*GOAL OF THE EXERCISE*
Give the number of lines in the entries that contain "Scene". State only the count.

_ _ _ _ _ _ _

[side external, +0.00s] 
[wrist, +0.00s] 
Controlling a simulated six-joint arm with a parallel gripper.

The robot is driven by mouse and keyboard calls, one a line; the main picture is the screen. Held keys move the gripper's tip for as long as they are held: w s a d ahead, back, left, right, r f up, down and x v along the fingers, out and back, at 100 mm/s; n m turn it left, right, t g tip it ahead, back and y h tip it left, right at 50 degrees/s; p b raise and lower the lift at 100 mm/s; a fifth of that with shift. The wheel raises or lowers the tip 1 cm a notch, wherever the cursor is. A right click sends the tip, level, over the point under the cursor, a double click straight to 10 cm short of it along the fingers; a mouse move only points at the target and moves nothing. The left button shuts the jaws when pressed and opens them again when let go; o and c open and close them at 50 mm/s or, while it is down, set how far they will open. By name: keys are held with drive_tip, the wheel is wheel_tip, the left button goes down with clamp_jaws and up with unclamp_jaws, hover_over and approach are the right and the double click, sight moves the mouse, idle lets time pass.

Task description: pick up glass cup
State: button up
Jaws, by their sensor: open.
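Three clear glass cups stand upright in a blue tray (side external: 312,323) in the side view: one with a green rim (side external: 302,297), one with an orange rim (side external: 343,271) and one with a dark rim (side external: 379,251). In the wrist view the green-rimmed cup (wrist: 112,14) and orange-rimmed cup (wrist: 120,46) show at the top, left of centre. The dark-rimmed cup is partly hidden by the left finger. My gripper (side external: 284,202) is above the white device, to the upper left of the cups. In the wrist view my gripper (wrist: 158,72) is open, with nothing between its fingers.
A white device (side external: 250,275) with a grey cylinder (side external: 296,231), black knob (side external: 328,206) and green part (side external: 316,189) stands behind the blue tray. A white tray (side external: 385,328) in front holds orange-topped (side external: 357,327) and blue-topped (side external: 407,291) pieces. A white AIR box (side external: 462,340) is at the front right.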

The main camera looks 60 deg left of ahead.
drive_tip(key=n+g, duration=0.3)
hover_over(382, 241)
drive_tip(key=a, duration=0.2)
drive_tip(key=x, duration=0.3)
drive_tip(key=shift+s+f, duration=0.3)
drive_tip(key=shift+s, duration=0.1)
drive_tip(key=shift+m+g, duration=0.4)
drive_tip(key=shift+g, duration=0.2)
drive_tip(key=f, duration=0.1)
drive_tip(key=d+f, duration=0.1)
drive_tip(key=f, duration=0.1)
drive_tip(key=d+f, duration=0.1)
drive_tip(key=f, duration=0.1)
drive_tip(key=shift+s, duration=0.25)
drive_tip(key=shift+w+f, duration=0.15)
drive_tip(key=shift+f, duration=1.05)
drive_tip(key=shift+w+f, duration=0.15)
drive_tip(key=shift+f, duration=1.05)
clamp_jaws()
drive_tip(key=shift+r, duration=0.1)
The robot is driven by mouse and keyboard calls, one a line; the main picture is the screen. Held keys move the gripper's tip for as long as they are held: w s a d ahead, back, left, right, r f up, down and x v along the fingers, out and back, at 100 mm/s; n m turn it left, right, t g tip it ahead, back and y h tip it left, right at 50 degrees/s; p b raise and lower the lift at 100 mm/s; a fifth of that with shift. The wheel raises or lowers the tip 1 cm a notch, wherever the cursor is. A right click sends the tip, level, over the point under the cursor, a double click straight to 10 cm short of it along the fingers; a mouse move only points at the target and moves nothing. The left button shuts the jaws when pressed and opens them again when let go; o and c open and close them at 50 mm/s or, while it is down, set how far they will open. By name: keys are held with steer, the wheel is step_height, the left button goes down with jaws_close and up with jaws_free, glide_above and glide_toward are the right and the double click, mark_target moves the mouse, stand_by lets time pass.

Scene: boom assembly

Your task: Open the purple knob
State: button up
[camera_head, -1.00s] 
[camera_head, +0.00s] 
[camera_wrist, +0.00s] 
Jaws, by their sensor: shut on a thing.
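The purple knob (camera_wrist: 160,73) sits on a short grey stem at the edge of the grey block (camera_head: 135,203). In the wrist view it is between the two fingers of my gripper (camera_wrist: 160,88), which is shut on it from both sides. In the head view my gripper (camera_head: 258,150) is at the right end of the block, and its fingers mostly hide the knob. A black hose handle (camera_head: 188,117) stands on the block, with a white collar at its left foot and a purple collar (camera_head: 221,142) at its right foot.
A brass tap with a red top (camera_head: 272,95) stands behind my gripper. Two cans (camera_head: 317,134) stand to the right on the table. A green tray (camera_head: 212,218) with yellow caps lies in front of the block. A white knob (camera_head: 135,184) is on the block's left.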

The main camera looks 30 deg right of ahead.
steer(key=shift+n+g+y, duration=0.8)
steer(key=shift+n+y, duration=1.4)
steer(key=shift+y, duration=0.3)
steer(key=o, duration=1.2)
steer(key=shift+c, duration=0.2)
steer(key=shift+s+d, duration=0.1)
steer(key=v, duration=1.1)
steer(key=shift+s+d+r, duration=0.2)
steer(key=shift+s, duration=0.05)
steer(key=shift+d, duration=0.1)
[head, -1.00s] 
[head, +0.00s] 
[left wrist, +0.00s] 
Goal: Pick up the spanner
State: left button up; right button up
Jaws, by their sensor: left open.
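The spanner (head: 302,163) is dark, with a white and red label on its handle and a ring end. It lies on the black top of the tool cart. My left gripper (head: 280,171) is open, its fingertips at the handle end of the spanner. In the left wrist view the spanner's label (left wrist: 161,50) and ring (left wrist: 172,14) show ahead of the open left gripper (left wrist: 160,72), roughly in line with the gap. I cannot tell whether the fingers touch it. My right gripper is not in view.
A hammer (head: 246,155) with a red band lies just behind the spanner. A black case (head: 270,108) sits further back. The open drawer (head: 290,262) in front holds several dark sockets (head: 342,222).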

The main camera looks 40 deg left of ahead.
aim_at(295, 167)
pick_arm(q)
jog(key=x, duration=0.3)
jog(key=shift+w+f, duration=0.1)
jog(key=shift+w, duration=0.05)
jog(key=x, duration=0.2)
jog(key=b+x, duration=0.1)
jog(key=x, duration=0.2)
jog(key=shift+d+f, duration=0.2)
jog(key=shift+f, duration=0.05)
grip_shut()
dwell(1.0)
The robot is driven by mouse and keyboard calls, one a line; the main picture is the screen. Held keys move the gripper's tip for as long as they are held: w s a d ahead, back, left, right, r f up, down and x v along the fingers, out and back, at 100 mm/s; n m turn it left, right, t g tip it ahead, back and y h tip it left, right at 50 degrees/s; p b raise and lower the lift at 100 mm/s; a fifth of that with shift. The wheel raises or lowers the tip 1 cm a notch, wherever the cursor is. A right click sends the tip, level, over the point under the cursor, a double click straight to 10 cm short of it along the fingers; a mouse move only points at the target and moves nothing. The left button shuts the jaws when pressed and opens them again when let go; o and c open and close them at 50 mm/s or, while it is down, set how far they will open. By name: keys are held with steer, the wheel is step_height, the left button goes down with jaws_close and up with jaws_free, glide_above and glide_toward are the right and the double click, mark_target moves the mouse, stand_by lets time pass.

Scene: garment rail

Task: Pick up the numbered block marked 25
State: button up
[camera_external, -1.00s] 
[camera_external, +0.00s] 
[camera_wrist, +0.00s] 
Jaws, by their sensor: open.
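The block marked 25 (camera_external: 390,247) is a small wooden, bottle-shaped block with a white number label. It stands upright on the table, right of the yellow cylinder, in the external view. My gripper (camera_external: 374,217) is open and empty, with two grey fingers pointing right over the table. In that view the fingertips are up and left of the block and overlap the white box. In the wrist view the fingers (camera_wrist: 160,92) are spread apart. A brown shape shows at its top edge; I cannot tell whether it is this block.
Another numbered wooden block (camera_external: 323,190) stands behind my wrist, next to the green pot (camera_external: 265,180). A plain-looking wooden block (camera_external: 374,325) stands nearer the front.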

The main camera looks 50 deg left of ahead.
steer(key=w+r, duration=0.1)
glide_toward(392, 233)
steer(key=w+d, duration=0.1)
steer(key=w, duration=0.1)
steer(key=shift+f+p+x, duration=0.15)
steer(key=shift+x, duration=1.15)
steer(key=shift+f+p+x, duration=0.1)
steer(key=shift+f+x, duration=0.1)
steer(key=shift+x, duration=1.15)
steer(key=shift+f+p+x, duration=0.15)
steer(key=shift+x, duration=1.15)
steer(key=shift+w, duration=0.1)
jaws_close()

_ _ _ _ _ _ _

*SOLUTION TO THIS TASK*
2